The Recommendation for Sustained Recognition
To maintain the Eswatini foothold and elevate the diplomatic model, the strategic focus must shift from Commemorative Diplomacy to Economic Interdependence 2.0.
- Digital Infrastructure Pivot: Taiwan should transition from building physical roads to building Eswatini’s digital backbone. By implementing E-government systems and secure telecommunications based on Taiwanese hardware, Taipei can create a "Digital Moat" that is technically incompatible with the PRC’s "Great Firewall" architecture.
- Regional Integration via Proxy: Taiwan should use Eswatini as a manufacturing hub for the African Continental Free Trade Area (AfCFTA). By setting up Taiwanese factories in Eswatini, goods can be exported "Made in Eswatini" to the rest of Africa, bypassing the diplomatic barriers that usually block Taiwanese products. This turns Eswatini from a diplomatic outpost into a critical economic bridgehead.
- Strategic Transparency: Taipei must lean into the "Value-Based" narrative. By contrasting its transparent, labor-centric development projects with the often opaque, debt-laden projects of the Belt and Road Initiative, Taiwan can maintain the moral and political high ground necessary to keep the Eswatini leadership committed to the partnership.
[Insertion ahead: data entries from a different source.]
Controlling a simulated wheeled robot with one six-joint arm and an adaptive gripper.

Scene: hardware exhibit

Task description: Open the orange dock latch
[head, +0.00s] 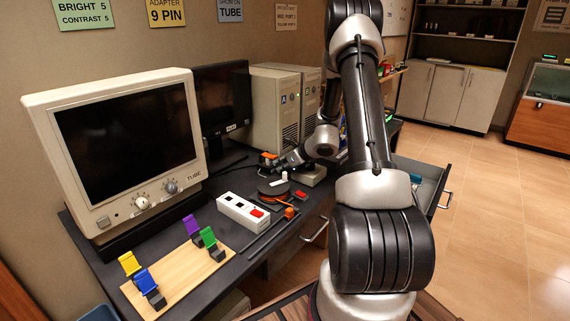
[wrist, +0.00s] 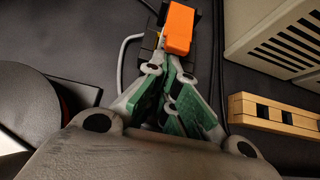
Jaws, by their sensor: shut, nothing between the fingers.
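The orange dock latch (wrist: 180,27) shows in the wrist view at the top centre, on a small black dock (wrist: 150,43) with a grey cable. In the head view a small orange piece (head: 268,155) at the back of the desk appears to be the same latch. My gripper (wrist: 172,72) is shut and empty, its green-padded fingers together just below the latch. I cannot tell whether the fingertips touch it. In the head view my gripper (head: 284,163) is small and partly hidden by my arm.
A black round reel (head: 272,190) and a white switch box (head: 242,212) stand on the desk nearer me. A wooden board (head: 180,275) holds several coloured clips. In the wrist view, a beige slotted case (wrist: 275,40) and a wooden slotted block (wrist: 270,113) lie right of the latch.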

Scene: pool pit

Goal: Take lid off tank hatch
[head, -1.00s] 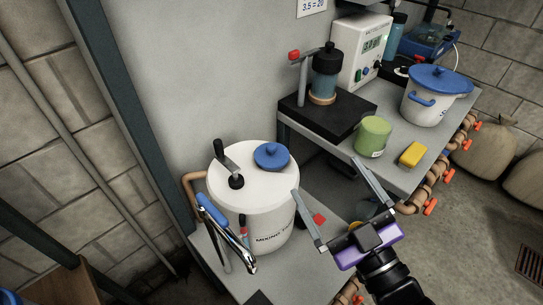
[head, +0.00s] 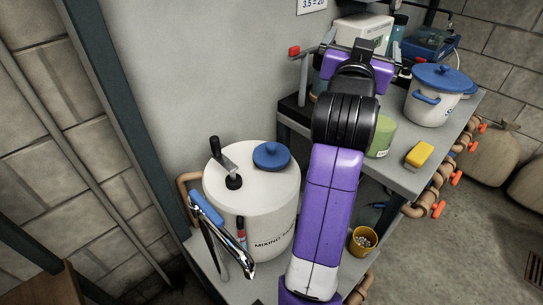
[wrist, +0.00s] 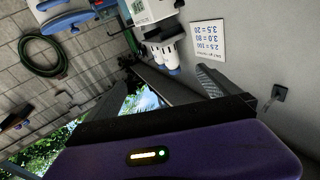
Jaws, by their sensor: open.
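The white mixing tank (head: 265,215) stands on the lower shelf in the head view. Its blue hatch lid (head: 271,155) with a round knob sits on the tank top, right of a black crank handle (head: 228,170). My gripper (wrist: 180,82) is open, with both fingers in the wrist view and nothing seen between them. In the head view my arm rises right of the tank, and the gripper is up over the upper bench, well away from the lid. Its fingertips are hidden there behind its body.
A yellow cup (head: 362,241) stands right of my arm. The bench holds a green canister (head: 381,137), a yellow block (head: 419,155) and a blue-lidded pot (head: 433,103). A wall sign (wrist: 208,39) shows in the wrist view.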

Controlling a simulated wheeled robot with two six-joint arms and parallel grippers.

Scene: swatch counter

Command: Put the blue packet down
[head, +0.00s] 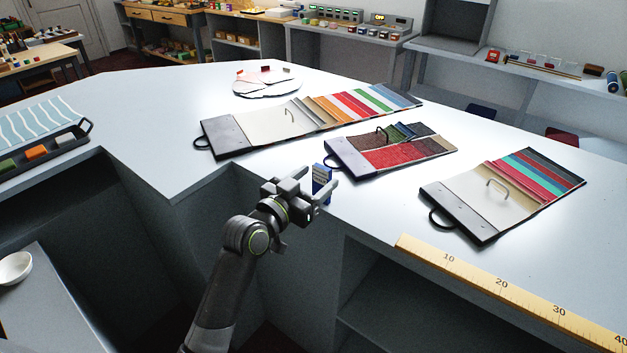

The future of Taiwan's presence in Africa depends on proving that a relationship with a smaller, high-trust partner provides more long-term stability than a relationship with a larger, transactional superpower. The Mbabane-Taipei axis is the ultimate testing ground for this hypothesis. Success requires a relentless focus on niche dominance and the continuous delivery of specialized value that cannot be replicated by the PRC's mass-market diplomatic offerings.